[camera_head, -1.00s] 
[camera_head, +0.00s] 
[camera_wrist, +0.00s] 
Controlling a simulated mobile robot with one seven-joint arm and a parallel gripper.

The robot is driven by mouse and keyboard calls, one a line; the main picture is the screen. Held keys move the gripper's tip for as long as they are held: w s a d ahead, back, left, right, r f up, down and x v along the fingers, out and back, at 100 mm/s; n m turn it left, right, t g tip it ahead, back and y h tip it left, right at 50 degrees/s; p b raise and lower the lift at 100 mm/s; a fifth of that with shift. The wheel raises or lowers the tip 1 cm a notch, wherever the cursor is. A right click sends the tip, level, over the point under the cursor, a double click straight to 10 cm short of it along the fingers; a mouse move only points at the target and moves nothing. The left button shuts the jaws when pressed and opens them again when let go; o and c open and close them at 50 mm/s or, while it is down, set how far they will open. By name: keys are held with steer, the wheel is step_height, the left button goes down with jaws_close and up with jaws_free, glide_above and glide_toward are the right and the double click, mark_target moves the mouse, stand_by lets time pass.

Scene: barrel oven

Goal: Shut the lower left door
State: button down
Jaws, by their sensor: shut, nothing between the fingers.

▶ _PROBLEM STATEMENT_
Your task is to reproduce, exactly and exclusively, the lines from the one holding "Goal: Shut the lower left door" through the final line of the listing.

▶ _OUTPUT FOR THIS TASK_
Goal: Shut the lower left door
State: button down
Jaws, by their sensor: shut, nothing between the fingers.

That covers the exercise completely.